How cool would a bean bag hammock be!? lol

Seems simple enough, but i don't have a hammock. Can i make a makeshift hammock out of another tarp? (PS. THIS IS A REALLY AWESOME AND PRACTICAL DESIGN!)

I have recently just made my own hammock out of a fabric called taffeta. I went to a website that sold them as tablecloths. then I made a knot in the end of a rope doubled over and whipped the ends of the fabric over the knot. it cost me fifteen for the fabric. I had the other materials lying around.

It can be. Depends on which fabric of taffeta you get. That was years ago. Now you can go on amazon and get decently priced hammocks for what i paid for that sheet of taffeta. I believe the brand is called yes4all. Look up ultralight hammocks.

I have the Eno Doublenest and Eno Atlas straps for it (bug net too). I
got it as a whole package at REI. Its comfortable, well made. However, I
just got a Bear Butt hammock and their Kodiak Straps for way less. The
hammock is double and every bit as good as my way more expensive Eno.
The straps are as good as Atlas Straps and about $10 less.

pretty basic.  pretty simple.  Not sure the concern for the trees is warrented.  Not sure what kind of trees you have where you camp, but our trees can handle a little rope.  I've seen trees that have grown around rope or cables or nailed on boards.  In fact, it's pretty dang hard to kill a tree.  Even fire doesn't always do it.  Outdoors is pretty sturdy.

The concern for the trees is warranted. Just below the bark exist two thin layers known as the Xylem and the Phloem. It is in this area that all conduction of nutrients are channeled. Even though the bark may appear to be intact, this system is sensitive and if compromised in a ring the tree will surely die a slow death. You may not care but stewardship should be a priority. Placing small branches between the wide net or rope will diminish the contact points and allow the tree to with stand a night visit from a human in a hammock.

Kill, yes. Harm? ... it depends heavily on the tree.

Running a thin rope with any weight in it could cause some damage to the tree, just by compressing the small tubes just under the bark that carry the sap up to feed the leaves. If you have a tree like a pine with a very thick bark, this is not much of a problem. But for trees like oaks or maples, this could cause some damage (especially if the tree is used a lot).

More importantly, a lot of campgrounds and areas will start noticing the cosmetic damage to the trees, even if the tree is not harmed, and start freaking out and banning hammock use on their lands.

Webbing is cheap, durable, and easy to use. It spreads out the pressure, minimizing damage to the tree.

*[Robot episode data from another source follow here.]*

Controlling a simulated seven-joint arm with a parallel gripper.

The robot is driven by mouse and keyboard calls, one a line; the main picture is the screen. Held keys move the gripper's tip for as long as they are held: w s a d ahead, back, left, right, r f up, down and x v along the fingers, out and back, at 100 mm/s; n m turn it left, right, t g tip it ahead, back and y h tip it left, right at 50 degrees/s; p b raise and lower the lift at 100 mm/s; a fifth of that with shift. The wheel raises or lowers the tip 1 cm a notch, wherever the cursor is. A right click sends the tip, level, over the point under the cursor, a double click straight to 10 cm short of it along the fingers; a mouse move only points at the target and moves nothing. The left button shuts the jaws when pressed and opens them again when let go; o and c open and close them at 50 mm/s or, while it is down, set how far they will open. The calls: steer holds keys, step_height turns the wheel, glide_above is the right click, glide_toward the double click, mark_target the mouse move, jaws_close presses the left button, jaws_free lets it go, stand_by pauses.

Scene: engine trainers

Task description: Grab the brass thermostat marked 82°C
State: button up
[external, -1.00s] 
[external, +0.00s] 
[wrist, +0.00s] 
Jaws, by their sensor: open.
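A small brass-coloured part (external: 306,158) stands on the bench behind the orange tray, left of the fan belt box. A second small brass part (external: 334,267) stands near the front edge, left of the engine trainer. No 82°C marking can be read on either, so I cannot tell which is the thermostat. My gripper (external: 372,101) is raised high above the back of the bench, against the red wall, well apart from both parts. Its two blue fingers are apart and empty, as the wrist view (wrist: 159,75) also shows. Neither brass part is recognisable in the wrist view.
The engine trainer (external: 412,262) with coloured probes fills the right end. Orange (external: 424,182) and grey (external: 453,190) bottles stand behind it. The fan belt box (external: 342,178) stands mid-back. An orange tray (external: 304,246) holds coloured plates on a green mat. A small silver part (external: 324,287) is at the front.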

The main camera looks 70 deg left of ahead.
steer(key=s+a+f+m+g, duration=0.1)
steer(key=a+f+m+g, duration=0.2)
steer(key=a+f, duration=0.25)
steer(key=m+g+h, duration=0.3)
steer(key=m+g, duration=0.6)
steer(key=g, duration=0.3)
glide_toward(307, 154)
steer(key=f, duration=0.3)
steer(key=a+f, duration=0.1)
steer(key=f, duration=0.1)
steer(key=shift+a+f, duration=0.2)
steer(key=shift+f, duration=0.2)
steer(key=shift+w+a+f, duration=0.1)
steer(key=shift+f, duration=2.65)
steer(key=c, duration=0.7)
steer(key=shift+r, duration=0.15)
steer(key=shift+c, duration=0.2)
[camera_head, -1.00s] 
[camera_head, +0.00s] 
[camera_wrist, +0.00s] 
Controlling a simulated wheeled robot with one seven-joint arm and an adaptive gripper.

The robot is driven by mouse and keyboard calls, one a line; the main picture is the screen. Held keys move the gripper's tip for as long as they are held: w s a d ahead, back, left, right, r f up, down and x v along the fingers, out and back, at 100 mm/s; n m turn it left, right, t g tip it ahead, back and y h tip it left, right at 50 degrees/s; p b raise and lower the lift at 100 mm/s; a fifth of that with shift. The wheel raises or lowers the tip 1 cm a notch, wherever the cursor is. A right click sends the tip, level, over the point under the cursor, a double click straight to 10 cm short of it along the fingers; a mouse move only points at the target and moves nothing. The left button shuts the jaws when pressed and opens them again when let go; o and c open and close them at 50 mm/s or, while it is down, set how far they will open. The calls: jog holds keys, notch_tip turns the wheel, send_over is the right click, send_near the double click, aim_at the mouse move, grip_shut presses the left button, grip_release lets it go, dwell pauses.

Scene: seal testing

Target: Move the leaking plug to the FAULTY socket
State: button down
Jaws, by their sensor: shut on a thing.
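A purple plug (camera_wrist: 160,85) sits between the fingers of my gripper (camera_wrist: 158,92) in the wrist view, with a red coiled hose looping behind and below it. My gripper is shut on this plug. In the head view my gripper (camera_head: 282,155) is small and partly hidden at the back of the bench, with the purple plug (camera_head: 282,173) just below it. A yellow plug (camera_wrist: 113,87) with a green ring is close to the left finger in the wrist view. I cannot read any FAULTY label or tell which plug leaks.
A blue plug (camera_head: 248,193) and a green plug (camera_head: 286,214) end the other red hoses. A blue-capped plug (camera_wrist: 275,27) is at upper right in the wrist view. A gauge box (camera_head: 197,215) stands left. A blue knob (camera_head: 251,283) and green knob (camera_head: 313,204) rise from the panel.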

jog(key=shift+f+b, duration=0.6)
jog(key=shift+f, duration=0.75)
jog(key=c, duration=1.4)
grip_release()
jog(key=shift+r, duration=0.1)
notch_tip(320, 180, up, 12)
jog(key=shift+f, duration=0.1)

I wrap my webbing around the tree a couple of times, then clip a carabiner to it. I have a drip ring on my hammock line that allows me to easily adjust the length of my hammock ropes. That way, putting up my hammock itself requires no knots whatsoever. Put up the straps, clip the hammock to the straps, use the drip ring slider to adjust the length of both hang lines, done. The carabiner and drip ring combine forces to drip all of the water off the line before it reaches my hammock. I've been out in torrential rain and stayed bone dry all night.

The rope ridgeline for my rainfly (550 paracord) is tied, but on the outside of the webbing.

Also, if you run a ridgeline all the way through your rainfly like I do, take a nut or washer or something, cut the ridgeline near where the rainfly starts on both ends, and tie the cut ends to either side of the nut/washer. The "break" in the line will allow water to drip off before proceeding under your rainfly and raining on you. Trust me, I learned that one the hard way. You can also just use the rainfly without a continuous ridgeline, but I like hanging small things under cover.